• Direction
Retype exactly the lines from the line with "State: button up" to the end of the data, keeping both boundary lines.
--- Begin Supplied data ---
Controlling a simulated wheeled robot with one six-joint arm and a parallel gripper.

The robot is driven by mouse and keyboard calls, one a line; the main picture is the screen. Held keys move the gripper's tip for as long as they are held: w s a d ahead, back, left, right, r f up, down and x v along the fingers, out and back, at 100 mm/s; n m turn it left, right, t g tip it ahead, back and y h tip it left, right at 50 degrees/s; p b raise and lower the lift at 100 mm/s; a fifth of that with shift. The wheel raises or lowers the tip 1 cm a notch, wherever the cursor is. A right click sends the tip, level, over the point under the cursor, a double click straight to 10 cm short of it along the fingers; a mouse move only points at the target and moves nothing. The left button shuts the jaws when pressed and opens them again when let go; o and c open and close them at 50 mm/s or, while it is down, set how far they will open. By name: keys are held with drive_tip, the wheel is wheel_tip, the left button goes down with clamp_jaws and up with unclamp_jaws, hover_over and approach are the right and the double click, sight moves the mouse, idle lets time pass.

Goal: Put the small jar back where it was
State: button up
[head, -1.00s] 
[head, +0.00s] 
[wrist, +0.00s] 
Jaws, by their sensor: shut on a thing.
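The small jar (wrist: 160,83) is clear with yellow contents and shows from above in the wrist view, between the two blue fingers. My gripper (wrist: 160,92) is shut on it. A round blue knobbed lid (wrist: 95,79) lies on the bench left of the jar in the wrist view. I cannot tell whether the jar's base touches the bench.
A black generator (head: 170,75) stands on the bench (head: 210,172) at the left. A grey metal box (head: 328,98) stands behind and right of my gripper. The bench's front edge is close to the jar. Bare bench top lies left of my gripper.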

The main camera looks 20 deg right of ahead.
--- End Supplied data ---
• Solution for this exercise
State: button up
[head, -1.00s] 
[head, +0.00s] 
[wrist, +0.00s] 
Jaws, by their sensor: shut on a thing.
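The small jar (wrist: 160,83) is clear with yellow contents and shows from above in the wrist view, between the two blue fingers. My gripper (wrist: 160,92) is shut on it. A round blue knobbed lid (wrist: 95,79) lies on the bench left of the jar in the wrist view. I cannot tell whether the jar's base touches the bench.
A black generator (head: 170,75) stands on the bench (head: 210,172) at the left. A grey metal box (head: 328,98) stands behind and right of my gripper. The bench's front edge is close to the jar. Bare bench top lies left of my gripper.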

The main camera looks 20 deg right of ahead.

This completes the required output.